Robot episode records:

**********

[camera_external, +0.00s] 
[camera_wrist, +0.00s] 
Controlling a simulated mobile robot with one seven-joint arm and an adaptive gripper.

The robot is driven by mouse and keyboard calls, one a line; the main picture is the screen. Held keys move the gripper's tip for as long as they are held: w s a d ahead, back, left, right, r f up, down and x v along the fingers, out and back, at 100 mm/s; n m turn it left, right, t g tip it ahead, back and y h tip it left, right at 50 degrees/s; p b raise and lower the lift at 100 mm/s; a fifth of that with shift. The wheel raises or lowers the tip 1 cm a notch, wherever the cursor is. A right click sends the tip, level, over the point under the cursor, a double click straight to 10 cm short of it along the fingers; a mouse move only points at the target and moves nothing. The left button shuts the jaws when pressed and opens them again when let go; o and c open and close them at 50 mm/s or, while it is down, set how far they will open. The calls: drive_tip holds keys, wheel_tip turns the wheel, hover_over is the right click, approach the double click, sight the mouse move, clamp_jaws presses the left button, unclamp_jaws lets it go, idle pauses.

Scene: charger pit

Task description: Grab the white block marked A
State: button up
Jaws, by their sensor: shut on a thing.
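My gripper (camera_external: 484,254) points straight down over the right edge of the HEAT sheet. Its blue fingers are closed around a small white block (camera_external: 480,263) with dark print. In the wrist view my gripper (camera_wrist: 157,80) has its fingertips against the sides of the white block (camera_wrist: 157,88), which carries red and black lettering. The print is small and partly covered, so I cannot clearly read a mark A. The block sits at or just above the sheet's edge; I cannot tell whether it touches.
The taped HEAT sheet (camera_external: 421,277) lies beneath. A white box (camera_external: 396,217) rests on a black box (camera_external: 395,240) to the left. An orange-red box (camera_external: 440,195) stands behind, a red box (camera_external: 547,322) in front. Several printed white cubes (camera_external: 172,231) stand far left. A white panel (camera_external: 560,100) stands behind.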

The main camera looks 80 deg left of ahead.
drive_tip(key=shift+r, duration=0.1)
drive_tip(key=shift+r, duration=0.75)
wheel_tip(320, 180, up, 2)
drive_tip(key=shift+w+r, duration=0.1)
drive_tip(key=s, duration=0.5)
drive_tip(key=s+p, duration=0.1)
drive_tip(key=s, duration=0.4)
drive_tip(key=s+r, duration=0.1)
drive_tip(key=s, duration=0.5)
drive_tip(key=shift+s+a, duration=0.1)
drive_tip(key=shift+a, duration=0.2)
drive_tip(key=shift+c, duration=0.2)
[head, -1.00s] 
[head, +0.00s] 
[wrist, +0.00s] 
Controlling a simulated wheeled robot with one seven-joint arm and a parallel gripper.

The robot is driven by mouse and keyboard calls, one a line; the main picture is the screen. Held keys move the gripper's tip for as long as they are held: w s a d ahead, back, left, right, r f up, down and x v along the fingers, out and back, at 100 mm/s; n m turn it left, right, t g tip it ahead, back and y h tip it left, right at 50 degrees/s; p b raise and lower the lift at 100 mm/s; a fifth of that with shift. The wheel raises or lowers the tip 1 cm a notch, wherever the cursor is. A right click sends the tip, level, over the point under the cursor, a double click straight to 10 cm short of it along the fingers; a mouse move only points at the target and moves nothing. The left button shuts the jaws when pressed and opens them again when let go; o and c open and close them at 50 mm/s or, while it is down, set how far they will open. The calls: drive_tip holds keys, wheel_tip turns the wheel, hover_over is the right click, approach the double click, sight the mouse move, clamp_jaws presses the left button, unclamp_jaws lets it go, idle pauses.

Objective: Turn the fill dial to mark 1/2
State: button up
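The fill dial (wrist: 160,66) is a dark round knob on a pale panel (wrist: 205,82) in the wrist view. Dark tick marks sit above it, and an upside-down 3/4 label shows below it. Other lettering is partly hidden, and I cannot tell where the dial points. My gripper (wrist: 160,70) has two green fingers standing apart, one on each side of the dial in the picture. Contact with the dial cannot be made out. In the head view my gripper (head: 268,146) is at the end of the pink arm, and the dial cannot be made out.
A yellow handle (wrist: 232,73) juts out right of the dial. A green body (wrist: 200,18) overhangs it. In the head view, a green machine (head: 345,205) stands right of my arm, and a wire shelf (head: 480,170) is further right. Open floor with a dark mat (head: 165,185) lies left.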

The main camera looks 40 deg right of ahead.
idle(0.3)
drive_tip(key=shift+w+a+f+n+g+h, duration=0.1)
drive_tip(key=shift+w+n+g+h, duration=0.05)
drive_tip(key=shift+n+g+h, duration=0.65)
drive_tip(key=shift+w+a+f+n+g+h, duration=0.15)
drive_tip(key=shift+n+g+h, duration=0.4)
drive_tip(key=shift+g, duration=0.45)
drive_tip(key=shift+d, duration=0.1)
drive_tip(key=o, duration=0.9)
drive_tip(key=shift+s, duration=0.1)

**********

Which lines above run from the one containing "[head, +0.00s]" down to the one containing "Controlling a simulated wheeled"? Repeat exactly those, both ends included, and nothing else.

• Task output:
[head, +0.00s] 
[wrist, +0.00s] 
Controlling a simulated wheeled robot with one seven-joint arm and a parallel gripper.

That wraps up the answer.